We end up leaving Boukary's, then we head to chez Igor and Mathieu, where I eat once again. Many little girls, older women come by calling out “Bonne fête.” It is Ramadan, so yeah, it's a good party. I guess the thing is if you say bonne fête back to your interlocutor, you then have to give something. Candy, money, something. Well, my fonctionnaire friends don't have much to give, so they do their best to ignore. That taught me a lesson. The poverty is so tangible in Aribinda that you can taste it. I had been busy giving money out before I went to Boukary's, so it is good for me to learn that you don't have to give everything away.

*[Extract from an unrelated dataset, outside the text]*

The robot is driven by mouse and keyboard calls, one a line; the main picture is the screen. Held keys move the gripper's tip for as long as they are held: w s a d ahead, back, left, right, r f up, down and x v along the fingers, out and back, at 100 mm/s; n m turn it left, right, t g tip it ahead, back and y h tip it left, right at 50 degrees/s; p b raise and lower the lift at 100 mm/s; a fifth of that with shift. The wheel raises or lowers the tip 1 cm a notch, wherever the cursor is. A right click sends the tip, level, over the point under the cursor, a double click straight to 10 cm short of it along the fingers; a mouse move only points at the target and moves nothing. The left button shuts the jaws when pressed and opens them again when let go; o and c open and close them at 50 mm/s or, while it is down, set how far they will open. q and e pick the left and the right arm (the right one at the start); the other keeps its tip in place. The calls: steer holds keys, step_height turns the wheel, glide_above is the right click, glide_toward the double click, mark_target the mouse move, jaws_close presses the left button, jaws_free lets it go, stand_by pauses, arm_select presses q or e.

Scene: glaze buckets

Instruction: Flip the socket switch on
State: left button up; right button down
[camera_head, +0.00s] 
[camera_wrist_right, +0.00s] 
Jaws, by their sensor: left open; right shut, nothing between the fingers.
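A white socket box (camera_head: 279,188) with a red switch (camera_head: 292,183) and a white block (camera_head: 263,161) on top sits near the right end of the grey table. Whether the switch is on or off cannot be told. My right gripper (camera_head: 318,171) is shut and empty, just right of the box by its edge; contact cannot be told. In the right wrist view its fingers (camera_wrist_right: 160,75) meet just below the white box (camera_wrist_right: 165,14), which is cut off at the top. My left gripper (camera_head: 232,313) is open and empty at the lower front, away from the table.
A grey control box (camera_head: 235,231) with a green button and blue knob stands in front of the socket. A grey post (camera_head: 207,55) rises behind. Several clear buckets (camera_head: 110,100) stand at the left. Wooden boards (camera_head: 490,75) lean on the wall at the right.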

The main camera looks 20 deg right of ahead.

We finish eating, have a conversation, then take off. Mathieu wants to go to the cops place. So, we meet some more people, then head to the commisariat's house. He is a really nice guy (can't remember his name though, too many names for me to remember, damn!) and a Muslim, but he still has a runner go and get beers for all of us fonctionnaires who show up. We imbibe and eat more. At this point, my night is over because my stomach is screaming at me. This happens often in Burkina, at least to me! Le ventre me fait un peu mal! More people begin to arrive as we leave. One gentleman asks me about my Mooré, do I understand much yet. I reply 'bilfu bilfu,' a little bit in Mooré. That draws raucous laughter from the new arrivals. Then, the commisariat explains to everyone when he first met me I introduced myself as Maiga, Hamidou, my Burkinabé name. The people loved that too. Then, as we finally got outta there, Mathieu told me I was already popular. I just hope it keeps getting better!

So, a night where I had fun and learned a ton, simplement.